Andrew Benintendi had perhaps one of the greatest season ever by a young ball player in 2015. The Red Sox’s first round pick, 7th player overall, rose to super prospect status.
It all started last year as a sophomore for the Arkansas Razorbacks where he hit 20 homers , batted .376 and stole 24 bases in 226 plate appearances. Those numbers help lead his team to play in the College World series and him personally to win numerous college player of the year awards including the Golden Spikes Award.
It didn’t stop there.
After being drafted by Boston the sent him to the New York Penn League where he hit 7 more homers in 35 games while hitting .290 for Lowell. His half season numbers for that league alone but him among its leaders and he was named an All star for the league. To finish the season he got promoted up to A ball Greenville where he hit .351 in 19 games adding 4 more homers including a walk off bomb in the September playoffs.
His dream season now has Benintendi viewed as top 25 overall MLB prospect and in the top 3 of the Red Sox system based on multiple lists. Some are even calling for him to make the Majors by the end of 2016.
Keith Law of ESPN ranked Benintendi as the #18 overall prospect saying:
Michael Conforto and Kyle Schwarber went from college to the majors in 12 to 13 months, and given Benintendi’s skill set and the approach he showed in his 54 games in pro ball last year, I see no reason he couldn’t do the same if need be.
Before 2015, was barely a blip on the prospect radar. He had been a top high school player from Maderia, Ohio who had a small taste of the showcase circuit. When asked about his chances of being drafted out of high school he replied:
“Well, I feel a little embarrassed in answering this question. I feel lucky to be a Division I recruit. I share the same dream as most boys that play baseball. In order to be drafted out of high school, I have such a long way to go. There are so many quality players around the country. I will continue to work at my game and we will see where I am in June 2013”

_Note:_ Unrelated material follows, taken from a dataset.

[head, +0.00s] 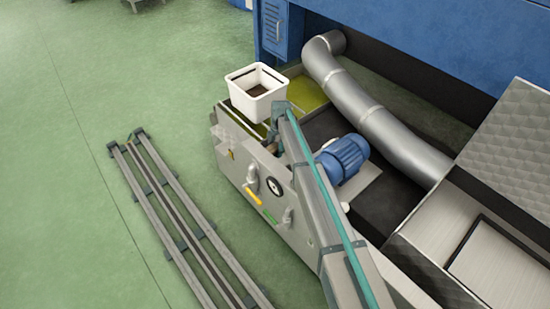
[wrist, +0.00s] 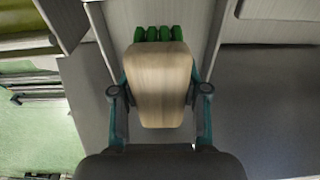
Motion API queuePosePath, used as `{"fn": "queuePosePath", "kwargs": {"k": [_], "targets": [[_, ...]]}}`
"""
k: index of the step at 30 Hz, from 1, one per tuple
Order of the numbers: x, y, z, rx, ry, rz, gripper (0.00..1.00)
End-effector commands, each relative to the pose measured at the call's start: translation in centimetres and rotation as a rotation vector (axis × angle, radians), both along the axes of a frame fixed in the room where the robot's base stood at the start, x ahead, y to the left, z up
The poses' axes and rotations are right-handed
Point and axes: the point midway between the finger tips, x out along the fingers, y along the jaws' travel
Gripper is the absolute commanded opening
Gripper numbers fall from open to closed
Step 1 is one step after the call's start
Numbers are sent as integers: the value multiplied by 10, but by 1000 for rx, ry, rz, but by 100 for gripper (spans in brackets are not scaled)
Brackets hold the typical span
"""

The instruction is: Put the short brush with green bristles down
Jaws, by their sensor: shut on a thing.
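In the wrist view, my gripper (wrist: 160,88) is shut on the short brush (wrist: 160,85). The brush has a pale wooden body between the two teal-edged fingers. Its green bristles (wrist: 158,33) show at the far end, pointing away from my wrist. Grey surfaces lie behind it, and I cannot tell whether the bristles touch any of them. In the head view, my grey and teal arm reaches over the machine toward the white bin. The gripper and brush are mostly hidden there behind the arm.
A white bin (head: 249,104) with dark contents stands on the machine's far end. A blue motor (head: 343,157) and a thick grey duct (head: 385,125) are right of my arm. Rails (head: 150,180) lie on the green floor at left. Open floor (head: 60,220) surrounds them.

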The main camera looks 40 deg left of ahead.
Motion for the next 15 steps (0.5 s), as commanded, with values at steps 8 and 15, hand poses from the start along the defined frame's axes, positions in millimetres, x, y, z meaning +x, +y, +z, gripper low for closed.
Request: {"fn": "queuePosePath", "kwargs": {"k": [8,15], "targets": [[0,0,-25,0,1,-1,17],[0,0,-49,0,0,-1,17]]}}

In 2013, Perfect Game has him ranked as the 6th best high school player in Ohio and 375th best in the country in the 2013 class, and the 75th best outfielder in the country. He actually did end end up being drafted in the 31st round by the Reds in 2013 but decided to go to college instead. He was excited to be able to play in the SEC for the Arkansas Razorbacks. As a freshman, Benintendi played in 61 of Arkansas’s 62 games hitting a respectable .276 with one home run but its was nothing like what he did his sophomore year in 2015.
The Red Sox organization and Benintendi himself hope he can continue his 2015 rate of ascent through the minors.
Wake and Rake ⚾️
— Andrew Benintendi (@asben16) February 1, 2016
That said, it should not be expected. As a 21 year ball player it is ideal that the Red Sox allow him the time to develop and hone his skills in the minors.
In 2013, the Red Sox promoted another young phenom to the majors with just 138 minor league games under his belt. Since then, we all know the struggles that Jackie Bradley, Jr. has has since. It was finally last year that JBJ, after he had finally gotten his 800th at bat in the upper minors, showed signs of putting it together at the major league level.
Benintendi should start 2016 in Salem at High A. If he continues to “rake” against the competition there, then he should be up to AA by June or July. Even if he gets pushed up to AAA Pawtucket by year end. That is where he should stay for all of 2017, where he will get the reps needed against pitchers that can replicate what he will face in the majors. Most say it takes around 800 at bats at those levels to be able to be ready for the major leagues. The Red Sox learned their lesson with this before and we should expect to see him held back as long as they can.
If he gets to Fenway any earlier it will be a bad sign as it will mean there were injuries or a lack of production with the big club. Mookie Betts only had 400 at bats at the high minors but was given his chance mostly due to lack of production by others. That should be the exception, not the rule as how to handle these hot type of hot prospects. Ideally, we should also expect to see the Red Sox trying to keep Benintendi and their other two top ranked prospects, Yoan Moncada and Rafael Devers, together as a group if they can. Getting them all as many reps in AA and AAA in 2017 and then being able to debut them in 2018, as needed. All are currently playing in positions that there is a good major league player under contract for the next few years.
There is no reason to rush them up now.
Whatever the outcome ends up being for Benintendi, don’t expect him to rise at the same historic rate he did in 2015.